Yellowstone is a land of extremes; from water that is boiling at the surface to one of the coldest climates in the country. Climate helps determine all we see across this high-mountain landscape. Most winters in the park, the thermometers dip well below 0 degrees F for extended periods.
On one such cold spell in 1933, the temperature at Riverside Station, near the park’s west gate, dropped to -66 degrees F; nearly 100 degrees below the freezing point. While that is a record for Yellowstone, it is not a national record; the record for the contiguous United States came on January 20, 1954. On that day, at Rogers Pass, Montana, the temperature dropped to -70 degrees F.
Even short periods at those low temperatures can have an effect on native species. For instance, the pine-bark beetle and the spruce-bud worm can both kill a forest, but extreme cold spells can keep these insects in check.
Cold spells also help determine where we find species like fish. During longer periods of cold, ice can begin to form on river and streambeds. Called anchor-ice for the way it attaches to rocks near the bottom, it is one of the first steps toward a completely frozen streambed, which eliminates fish.

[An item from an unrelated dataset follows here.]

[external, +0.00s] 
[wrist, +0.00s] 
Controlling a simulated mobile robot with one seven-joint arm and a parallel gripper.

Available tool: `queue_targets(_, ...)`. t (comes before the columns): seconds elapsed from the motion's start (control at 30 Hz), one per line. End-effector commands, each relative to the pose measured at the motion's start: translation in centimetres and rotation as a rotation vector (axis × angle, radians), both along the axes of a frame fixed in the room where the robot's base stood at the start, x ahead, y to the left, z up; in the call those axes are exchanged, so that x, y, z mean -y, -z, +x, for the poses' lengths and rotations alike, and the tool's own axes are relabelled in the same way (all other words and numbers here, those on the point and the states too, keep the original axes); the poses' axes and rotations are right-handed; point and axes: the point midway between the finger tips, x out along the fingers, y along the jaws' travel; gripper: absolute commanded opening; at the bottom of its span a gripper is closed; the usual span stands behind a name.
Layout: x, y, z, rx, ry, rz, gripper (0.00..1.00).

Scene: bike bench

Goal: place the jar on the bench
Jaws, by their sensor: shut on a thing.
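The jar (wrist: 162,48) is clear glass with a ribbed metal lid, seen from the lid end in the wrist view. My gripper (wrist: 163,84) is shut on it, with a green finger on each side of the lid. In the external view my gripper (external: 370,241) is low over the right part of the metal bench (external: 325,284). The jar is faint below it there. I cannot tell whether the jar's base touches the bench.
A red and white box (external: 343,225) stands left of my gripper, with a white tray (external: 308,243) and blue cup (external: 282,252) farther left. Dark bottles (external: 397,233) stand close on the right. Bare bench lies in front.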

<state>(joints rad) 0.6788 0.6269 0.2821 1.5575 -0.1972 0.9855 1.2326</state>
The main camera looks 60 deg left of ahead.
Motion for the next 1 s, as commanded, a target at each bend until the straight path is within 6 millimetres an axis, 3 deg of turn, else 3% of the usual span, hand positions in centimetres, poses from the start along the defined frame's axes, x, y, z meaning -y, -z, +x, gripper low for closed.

Other habitats are also a direct result of Yellowstone’s winter. When the park gets covered by a deep blanket of snow, many rodents and insects use the layer between the ground and the snow as a place to survive the winter. If snow is deep enough, the temperature at ground level is at or near 32 degrees F.
Yellowstone’s cold climate helps to keep the wilderness pristine; cold air is heavier than warmer air and creates an area of high pressure. Winds flow from high pressure to low pressure; this means most local winds are flowing off of the Yellowstone plateau, which helps to keep airborne pollutants like fertilizers out of the park.